In the sixth season of Tina Fey and Robert Carlock’s dearly departed NBC sitcom, “Leap Day” revealed that in 30 Rock’s bizarro world, February 29 is a bona fide holiday. Everyone wears yellow and blue or risks getting their eyes poked and/or hair yanked. “Leap Dave Williams” is a beloved folk figure on par with Santa Claus; he supposedly emerges from the Mariana Trench once every four years, to exchange children’s tears for candy.
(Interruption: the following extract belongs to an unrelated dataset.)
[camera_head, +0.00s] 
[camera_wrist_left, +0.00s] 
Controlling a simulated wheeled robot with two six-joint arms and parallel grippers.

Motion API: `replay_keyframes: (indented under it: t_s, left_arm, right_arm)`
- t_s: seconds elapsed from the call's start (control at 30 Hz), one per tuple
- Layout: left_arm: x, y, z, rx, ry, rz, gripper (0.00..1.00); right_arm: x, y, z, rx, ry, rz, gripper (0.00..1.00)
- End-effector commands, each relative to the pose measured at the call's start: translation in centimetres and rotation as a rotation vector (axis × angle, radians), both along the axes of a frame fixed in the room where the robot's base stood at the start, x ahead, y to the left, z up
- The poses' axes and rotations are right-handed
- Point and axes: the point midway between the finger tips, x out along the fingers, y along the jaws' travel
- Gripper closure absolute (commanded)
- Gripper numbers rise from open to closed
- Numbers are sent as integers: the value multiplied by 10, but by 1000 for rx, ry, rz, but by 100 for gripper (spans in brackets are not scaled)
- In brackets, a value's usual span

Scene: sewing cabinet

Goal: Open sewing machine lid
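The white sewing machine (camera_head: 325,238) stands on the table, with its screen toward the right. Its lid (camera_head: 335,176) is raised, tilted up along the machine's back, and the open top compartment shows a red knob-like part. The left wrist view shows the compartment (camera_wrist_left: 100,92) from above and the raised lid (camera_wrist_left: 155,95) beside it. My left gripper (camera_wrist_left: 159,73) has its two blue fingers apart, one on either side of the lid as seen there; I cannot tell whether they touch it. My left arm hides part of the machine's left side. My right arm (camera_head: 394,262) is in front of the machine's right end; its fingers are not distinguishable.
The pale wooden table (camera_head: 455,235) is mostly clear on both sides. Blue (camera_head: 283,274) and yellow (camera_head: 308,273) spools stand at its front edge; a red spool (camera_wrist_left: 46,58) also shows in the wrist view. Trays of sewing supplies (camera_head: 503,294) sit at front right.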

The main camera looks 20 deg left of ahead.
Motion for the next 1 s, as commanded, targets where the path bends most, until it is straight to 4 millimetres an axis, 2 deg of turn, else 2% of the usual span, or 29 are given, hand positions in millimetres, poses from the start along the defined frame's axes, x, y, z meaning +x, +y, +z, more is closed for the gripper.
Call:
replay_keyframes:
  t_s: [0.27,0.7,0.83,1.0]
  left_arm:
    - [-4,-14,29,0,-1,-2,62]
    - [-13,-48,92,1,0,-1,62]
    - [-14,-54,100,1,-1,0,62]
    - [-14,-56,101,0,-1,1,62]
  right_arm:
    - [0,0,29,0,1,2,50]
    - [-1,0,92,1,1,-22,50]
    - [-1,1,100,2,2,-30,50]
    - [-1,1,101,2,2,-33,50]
And in a perfect 30 Rock-ian flourish, “Leap Day” features a fake movie about Leap Dave Williams playing repeatedly in the background (naturally, it’s airing on a loop on the USA Network). The film-within-the-show stars Jim Carrey as a brusque lawyer who magically becomes Leap Dave Williams after an ice-fishing mishap; Andie MacDowell plays his long-suffering love interest, standing by and shaking her head at his rascal ways.

I dare you to watch Carrey leap through the streets yelling, “I saved Leap Day! And connected with my son! And I solved the big case from earlier!” without breaking into at least the shadow of a grin. Not only is 30 Rock’s fake film a sly parody of Carrey’s particular brand of feel-good slapstick, it’s also silly, hyperbolic, and a pitch-perfect parody of the treacly holiday movies that leap day never gets.

So happy leap day, everyone! Make sure you’ve got your yellow-and-blue outfit all ready, lest you feel like getting your eyes poked and/or hair yanked.